Ternary Sparse Matrix Representation for Volumetric Mesh Subdivision and Processing on GPUs

• Published in: Computer graphics forum Vol. 36; no. 5; pp. 59 - 69
• Main Authors: Mueller‐Roemer, J. S., Altenhofen, C., Stork, A.
• Format: Journal Article
• Language: English
• Published: Oxford Blackwell Publishing Ltd 01.08.2017
• Subjects: Algorithms; Categories and Subject Descriptors (according to ACM CCS); D.1.3 [Programming Techniques]: Concurrent Programming—Parallel Programming; I.3.5 [Computer Graphics]: Computational Geometry and Object Modeling—Curve, surface, solid, and object representations; Matrix representation; Operators; Parallel processing; Smoothing; Sparsity
• ISSN: 0167-7055; 1467-8659
• DOI: 10.1111/cgf.13245

In this paper, we present a novel volumetric mesh representation suited for parallel computing on modern GPU architectures.
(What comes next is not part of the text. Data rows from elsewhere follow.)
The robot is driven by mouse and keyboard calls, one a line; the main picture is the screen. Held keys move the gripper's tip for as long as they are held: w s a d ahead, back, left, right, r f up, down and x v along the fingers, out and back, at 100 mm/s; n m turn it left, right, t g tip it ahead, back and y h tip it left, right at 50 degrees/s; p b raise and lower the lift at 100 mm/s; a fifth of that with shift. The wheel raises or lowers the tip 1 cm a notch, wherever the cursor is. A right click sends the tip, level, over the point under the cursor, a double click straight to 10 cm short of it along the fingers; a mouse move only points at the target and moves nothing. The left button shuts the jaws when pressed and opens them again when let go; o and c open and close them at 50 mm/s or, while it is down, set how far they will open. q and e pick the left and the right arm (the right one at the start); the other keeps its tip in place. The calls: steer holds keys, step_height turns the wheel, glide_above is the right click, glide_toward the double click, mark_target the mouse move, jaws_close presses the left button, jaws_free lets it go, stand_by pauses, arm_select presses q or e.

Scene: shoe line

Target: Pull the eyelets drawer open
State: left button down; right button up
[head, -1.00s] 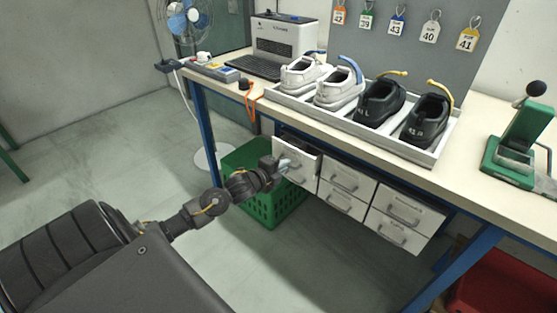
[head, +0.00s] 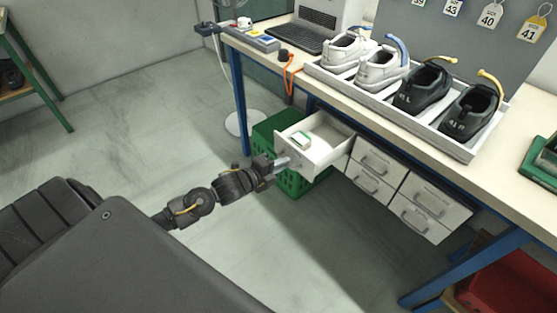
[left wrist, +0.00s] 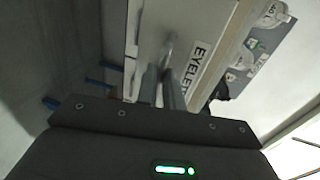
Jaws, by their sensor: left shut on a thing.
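The eyelets drawer (head: 318,150) is the upper left white drawer under the bench. In the left wrist view the fingers (left wrist: 163,88) close around the grey handle (left wrist: 168,48), beside a label reading "EYELE" (left wrist: 197,62), the rest of which is cut off. My right gripper is not in view.
The other drawers (head: 378,161) beside it are shut. A green crate (head: 266,135) stands on the floor behind the open drawer. A tray (head: 440,138) of white and black shoes stands on the bench above. The floor in front is clear.

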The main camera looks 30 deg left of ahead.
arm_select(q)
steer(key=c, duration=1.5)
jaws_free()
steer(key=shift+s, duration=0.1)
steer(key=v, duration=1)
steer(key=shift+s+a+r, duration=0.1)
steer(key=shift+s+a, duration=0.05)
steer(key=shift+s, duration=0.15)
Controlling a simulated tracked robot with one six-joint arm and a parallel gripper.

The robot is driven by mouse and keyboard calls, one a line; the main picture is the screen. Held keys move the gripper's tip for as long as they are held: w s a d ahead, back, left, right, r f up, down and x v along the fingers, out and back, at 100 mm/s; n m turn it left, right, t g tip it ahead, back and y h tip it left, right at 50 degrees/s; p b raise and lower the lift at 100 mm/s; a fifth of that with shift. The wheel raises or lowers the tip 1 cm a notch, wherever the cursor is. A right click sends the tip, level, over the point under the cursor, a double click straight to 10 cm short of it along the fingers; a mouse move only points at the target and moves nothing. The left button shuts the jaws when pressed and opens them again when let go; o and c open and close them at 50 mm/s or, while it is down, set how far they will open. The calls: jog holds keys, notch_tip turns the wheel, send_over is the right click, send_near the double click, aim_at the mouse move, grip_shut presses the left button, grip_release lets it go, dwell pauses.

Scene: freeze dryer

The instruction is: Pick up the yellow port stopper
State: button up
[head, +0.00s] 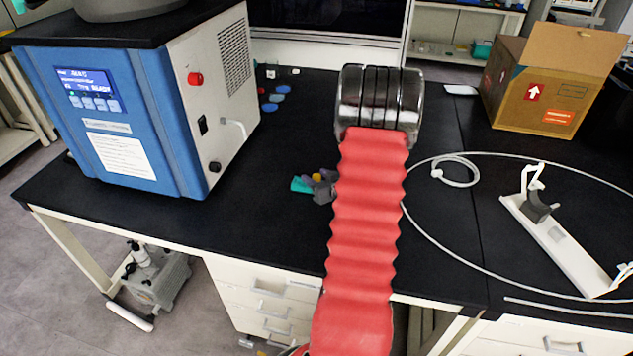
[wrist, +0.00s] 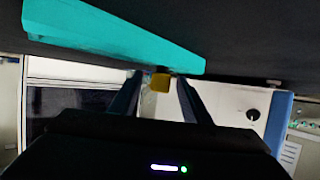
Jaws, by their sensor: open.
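The yellow port stopper (head: 317,178) is a small spot on the black bench, just left of my red-sleeved arm in the head view. In the wrist view, which looks upside down, the stopper (wrist: 160,83) shows as a small yellow block between my fingers. My gripper (wrist: 158,77) is open, one finger on each side of the stopper. I cannot tell whether either finger touches it. In the head view my arm hides most of the gripper.
A teal piece (head: 301,185) lies right beside the stopper and fills the upper wrist view (wrist: 105,35). The blue freeze dryer (head: 120,120) stands left. Several blue discs (head: 270,107) lie behind. A cardboard box (head: 540,90) and a white hose (head: 440,252) are right.

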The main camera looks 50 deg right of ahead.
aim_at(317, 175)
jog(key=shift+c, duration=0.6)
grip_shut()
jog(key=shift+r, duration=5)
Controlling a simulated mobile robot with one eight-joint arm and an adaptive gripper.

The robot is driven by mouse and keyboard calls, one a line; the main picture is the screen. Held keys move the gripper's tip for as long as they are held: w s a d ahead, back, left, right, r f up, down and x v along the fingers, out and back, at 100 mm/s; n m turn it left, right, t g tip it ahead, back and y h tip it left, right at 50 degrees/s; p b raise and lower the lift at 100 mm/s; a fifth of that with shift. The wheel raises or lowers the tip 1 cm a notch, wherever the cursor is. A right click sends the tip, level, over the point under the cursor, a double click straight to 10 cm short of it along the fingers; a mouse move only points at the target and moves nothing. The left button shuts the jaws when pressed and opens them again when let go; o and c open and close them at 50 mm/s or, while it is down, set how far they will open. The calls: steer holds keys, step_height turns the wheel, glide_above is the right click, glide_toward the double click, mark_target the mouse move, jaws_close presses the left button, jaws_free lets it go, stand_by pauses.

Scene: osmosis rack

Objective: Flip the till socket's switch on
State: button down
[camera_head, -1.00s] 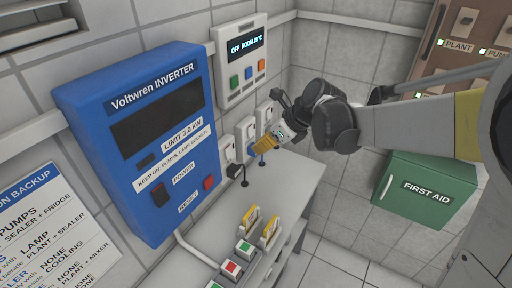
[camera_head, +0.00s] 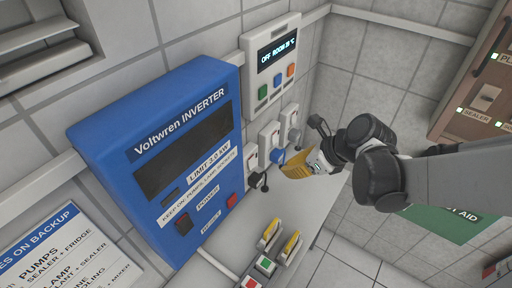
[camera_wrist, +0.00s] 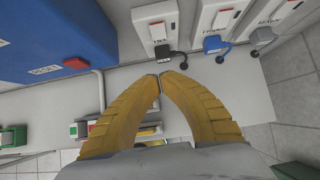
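Three white wall sockets stand in a row: a left one with a black plug (camera_wrist: 167,52), a middle one with a blue plug (camera_wrist: 215,44) and a right one with a grey plug (camera_wrist: 262,38). The left socket (camera_wrist: 153,17) has a short label, perhaps TILL, too small to read surely. A red switch (camera_wrist: 225,18) shows on the middle socket; the switch positions cannot be told. My gripper (camera_wrist: 161,77) has its yellow fingertips together, empty, over the counter and short of the left socket. In the head view my gripper (camera_head: 286,171) is just right of the sockets.
The blue inverter (camera_head: 165,150) with red buttons juts from the wall left of the sockets. A control panel (camera_head: 270,65) hangs above them. Yellow-handled levers (camera_head: 280,240) and push buttons stand on the counter (camera_head: 310,200).

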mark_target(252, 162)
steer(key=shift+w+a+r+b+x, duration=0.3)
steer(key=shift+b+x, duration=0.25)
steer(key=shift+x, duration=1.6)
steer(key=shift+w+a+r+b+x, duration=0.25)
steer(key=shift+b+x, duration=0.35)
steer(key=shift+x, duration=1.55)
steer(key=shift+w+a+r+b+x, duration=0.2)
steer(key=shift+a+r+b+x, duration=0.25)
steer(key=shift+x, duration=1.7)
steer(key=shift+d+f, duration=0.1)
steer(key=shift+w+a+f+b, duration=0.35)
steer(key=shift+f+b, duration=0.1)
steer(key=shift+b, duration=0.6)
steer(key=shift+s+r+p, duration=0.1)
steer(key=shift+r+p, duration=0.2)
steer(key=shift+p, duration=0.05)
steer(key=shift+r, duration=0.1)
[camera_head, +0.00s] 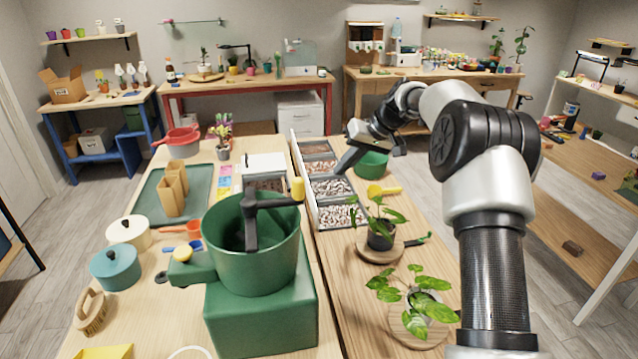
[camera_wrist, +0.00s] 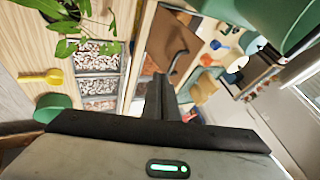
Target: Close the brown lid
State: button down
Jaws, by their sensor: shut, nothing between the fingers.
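The brown lid (camera_wrist: 172,42) shows in the wrist view as a flat brown panel beside the divided tray, with a grey bar-like handle along its edge. I cannot make out its brown face or its tilt clearly in the head view. My gripper (camera_head: 342,170) points down to the left over the divided tray (camera_head: 319,217), in the head view. Its fingers (camera_wrist: 163,92) are together and empty in the wrist view. They overlap the lower edge of the lid in the picture; contact cannot be told.
A green mixer (camera_head: 251,245) with a yellow-knobbed crank stands in front. A white-topped box (camera_head: 263,163) is behind it. A green bowl (camera_head: 372,165), a yellow scoop (camera_head: 385,190) and potted plants (camera_head: 380,234) lie right of the tray.

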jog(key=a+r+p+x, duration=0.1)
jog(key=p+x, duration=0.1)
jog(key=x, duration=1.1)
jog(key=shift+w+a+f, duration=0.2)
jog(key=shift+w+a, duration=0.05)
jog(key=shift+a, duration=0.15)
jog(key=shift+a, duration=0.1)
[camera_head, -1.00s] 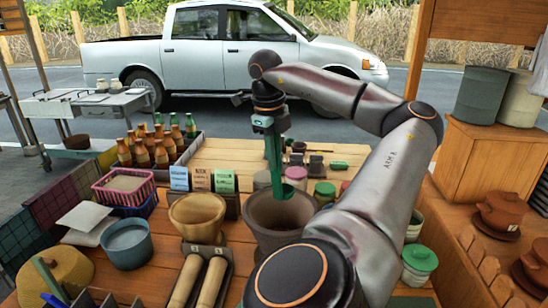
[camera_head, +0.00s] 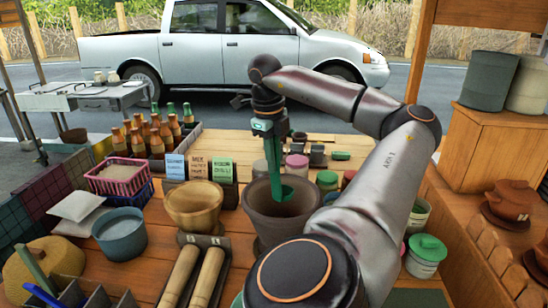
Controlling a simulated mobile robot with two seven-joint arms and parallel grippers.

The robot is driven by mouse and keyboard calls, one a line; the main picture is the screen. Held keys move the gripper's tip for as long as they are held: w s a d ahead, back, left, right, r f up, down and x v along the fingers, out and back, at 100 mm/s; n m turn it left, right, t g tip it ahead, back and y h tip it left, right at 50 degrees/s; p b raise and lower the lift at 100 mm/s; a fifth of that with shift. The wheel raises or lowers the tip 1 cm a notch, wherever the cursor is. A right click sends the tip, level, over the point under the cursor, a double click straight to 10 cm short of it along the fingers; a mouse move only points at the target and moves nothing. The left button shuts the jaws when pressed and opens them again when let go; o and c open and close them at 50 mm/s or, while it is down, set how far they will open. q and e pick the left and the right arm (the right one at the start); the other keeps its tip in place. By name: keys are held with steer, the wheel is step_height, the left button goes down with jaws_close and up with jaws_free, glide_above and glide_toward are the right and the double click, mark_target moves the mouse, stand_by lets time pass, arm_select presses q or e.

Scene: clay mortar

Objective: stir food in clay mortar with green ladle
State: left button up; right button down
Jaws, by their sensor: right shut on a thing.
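A clay mortar (camera_head: 296,220), a wide dark grey-brown pot, stands on the wooden counter in the middle of the head view. My right gripper (camera_head: 272,136) points down above it and is shut on the green ladle (camera_head: 274,166). The ladle hangs roughly upright, with its scoop inside the mortar's mouth. Whether the scoop touches the mortar's floor or wall I cannot tell. No food shows clearly inside; my right arm and the near rim hide part of the pot. My left gripper is not in view.
A tan clay bowl (camera_head: 194,208) stands just left of the mortar, with wooden pestles (camera_head: 181,277) in a tray in front. Several bottles (camera_head: 150,136), a pink basket (camera_head: 118,180) and a blue pot (camera_head: 121,236) are farther left. Small lidded jars (camera_head: 326,180) stand behind the mortar.

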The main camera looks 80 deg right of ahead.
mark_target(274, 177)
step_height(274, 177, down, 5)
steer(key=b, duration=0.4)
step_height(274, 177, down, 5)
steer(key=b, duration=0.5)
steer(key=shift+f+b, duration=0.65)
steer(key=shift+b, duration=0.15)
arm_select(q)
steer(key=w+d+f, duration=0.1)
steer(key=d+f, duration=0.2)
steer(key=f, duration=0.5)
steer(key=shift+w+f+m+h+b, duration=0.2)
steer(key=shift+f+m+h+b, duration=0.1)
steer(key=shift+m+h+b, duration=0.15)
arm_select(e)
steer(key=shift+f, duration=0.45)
The data structure is based on a compact, ternary sparse matrix storage of boundary operators. Boundary operators correspond to the first‐order top‐down relations of k‐faces to their (k − 1)‐face facets. The compact, ternary matrix storage format is based on compressed sparse row matrices with signed indices and allows for efficient parallel computation of indirect and bottom‐up relations. This representation is then used in the implementation of several parallel volumetric mesh algorithms including Laplacian smoothing and volumetric Catmull‐Clark subdivision. We compare these algorithms with their counterparts based on OpenVolumeMesh and achieve speedups from 3× to 531×, for sufficiently large meshes, while reducing memory consumption by up to 36%.